-- begin --
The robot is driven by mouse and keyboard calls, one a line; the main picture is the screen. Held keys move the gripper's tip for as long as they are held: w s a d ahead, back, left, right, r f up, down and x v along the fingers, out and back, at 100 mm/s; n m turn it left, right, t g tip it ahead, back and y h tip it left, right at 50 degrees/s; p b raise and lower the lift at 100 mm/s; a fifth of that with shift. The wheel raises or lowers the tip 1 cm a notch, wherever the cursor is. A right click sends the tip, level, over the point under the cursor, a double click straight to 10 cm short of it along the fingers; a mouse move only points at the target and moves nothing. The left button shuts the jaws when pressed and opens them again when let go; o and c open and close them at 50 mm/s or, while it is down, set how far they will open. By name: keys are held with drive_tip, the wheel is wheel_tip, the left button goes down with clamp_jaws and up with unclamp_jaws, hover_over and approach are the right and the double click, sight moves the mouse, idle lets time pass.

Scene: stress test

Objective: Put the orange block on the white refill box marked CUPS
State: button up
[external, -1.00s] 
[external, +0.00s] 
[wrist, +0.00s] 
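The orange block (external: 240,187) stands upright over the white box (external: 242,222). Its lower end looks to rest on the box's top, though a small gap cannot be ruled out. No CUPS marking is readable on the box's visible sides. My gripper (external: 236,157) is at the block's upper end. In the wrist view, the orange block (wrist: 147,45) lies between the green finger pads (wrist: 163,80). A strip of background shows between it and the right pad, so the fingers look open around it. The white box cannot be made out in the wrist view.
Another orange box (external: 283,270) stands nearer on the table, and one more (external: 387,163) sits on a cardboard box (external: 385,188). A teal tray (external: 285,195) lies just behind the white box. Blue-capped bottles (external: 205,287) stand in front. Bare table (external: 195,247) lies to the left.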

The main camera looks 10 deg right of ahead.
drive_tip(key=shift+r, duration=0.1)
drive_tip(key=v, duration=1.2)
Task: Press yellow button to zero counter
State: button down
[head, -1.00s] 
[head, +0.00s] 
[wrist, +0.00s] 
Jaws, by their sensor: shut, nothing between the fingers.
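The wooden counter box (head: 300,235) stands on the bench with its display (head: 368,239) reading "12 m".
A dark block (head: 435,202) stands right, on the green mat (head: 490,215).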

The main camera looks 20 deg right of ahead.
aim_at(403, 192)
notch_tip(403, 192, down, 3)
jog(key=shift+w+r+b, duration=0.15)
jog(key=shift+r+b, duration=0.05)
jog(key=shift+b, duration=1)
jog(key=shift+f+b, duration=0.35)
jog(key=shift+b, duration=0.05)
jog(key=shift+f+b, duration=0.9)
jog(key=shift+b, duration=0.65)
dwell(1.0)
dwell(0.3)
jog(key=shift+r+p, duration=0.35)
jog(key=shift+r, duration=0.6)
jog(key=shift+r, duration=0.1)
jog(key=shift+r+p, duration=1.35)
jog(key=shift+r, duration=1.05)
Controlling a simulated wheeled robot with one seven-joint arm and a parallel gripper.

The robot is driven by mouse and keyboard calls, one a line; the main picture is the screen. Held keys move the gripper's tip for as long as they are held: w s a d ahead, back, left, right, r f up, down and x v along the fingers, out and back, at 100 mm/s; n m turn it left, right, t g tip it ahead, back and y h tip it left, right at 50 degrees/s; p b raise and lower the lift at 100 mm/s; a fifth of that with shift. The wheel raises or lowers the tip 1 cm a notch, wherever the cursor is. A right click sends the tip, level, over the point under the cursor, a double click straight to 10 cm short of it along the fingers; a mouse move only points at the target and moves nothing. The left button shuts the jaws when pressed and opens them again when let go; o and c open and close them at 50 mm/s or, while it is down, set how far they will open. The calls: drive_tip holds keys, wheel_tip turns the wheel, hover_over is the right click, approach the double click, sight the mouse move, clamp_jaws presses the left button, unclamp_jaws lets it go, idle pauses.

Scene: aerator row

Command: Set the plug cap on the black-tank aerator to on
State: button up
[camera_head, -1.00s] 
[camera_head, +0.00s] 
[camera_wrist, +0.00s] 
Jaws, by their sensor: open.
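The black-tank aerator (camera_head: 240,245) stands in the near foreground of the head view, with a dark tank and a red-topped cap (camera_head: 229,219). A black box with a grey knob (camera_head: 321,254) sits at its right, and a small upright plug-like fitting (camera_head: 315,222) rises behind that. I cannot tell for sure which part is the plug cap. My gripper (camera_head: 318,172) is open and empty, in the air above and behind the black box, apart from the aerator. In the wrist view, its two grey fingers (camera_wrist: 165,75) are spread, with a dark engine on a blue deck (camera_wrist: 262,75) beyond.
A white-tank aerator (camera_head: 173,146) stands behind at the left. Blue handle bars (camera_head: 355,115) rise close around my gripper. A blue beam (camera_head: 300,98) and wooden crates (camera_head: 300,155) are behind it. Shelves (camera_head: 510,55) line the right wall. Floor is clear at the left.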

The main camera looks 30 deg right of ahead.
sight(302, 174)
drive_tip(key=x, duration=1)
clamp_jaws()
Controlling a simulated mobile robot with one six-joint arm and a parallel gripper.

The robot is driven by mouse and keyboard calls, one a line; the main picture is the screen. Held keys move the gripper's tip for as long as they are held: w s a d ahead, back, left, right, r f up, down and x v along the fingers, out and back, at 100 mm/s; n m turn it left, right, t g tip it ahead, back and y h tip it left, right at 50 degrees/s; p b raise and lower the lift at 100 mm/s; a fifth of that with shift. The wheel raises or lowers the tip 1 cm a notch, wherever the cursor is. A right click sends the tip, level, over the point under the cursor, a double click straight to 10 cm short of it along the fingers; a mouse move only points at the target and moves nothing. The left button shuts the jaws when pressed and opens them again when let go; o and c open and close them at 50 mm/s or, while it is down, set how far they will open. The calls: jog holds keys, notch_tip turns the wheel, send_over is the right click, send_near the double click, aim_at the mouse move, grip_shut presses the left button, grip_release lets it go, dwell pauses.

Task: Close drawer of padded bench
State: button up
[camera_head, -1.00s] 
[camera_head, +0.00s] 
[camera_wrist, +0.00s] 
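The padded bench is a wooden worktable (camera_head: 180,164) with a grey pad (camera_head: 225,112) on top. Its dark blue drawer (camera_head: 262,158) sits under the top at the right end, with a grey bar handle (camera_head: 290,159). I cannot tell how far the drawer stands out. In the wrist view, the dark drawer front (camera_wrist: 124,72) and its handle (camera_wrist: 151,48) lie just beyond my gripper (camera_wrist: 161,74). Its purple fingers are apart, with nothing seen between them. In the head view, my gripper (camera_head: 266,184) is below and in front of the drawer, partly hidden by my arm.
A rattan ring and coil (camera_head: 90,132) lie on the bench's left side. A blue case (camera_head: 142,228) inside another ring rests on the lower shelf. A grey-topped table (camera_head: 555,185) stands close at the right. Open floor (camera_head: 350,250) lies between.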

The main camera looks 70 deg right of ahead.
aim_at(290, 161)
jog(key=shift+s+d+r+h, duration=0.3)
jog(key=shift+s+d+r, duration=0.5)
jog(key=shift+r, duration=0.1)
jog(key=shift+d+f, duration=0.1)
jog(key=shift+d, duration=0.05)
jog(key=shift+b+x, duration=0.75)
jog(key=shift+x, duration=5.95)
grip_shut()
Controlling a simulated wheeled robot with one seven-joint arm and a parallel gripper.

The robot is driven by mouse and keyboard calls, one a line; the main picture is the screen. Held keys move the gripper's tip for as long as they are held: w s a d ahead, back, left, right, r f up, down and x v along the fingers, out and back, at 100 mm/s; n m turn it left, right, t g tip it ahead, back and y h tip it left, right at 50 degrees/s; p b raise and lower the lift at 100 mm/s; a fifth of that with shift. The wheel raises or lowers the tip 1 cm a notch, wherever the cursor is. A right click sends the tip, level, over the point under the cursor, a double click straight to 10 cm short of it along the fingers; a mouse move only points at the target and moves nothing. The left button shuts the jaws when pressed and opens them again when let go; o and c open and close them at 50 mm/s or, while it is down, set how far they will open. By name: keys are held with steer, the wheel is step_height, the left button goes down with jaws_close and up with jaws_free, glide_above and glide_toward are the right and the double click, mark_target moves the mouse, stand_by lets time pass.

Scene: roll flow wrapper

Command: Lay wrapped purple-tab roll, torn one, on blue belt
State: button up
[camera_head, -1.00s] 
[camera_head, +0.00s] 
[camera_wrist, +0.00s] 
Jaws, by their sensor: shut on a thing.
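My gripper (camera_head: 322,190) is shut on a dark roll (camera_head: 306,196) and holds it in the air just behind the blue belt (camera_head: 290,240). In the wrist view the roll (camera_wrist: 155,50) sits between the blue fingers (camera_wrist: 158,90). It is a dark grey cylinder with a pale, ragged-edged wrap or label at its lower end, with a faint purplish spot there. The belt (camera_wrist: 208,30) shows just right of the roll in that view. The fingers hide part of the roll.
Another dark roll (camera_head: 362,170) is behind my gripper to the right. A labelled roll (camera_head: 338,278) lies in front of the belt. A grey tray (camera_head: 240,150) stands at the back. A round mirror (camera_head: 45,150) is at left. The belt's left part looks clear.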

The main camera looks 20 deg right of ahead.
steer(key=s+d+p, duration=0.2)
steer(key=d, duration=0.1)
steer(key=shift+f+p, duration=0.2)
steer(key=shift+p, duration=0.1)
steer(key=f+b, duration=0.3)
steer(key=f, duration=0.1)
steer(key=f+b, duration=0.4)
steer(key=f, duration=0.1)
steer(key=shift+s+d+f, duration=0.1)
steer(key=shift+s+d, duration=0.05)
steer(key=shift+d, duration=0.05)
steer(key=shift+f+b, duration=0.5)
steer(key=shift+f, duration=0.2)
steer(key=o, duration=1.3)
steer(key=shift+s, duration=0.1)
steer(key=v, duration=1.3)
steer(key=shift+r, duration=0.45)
-- end --
*Exercise directions:* Pull out every line above that holds the word "Scene".

*The response:*
Scene: stress test
Scene: aerator row
Scene: roll flow wrapper

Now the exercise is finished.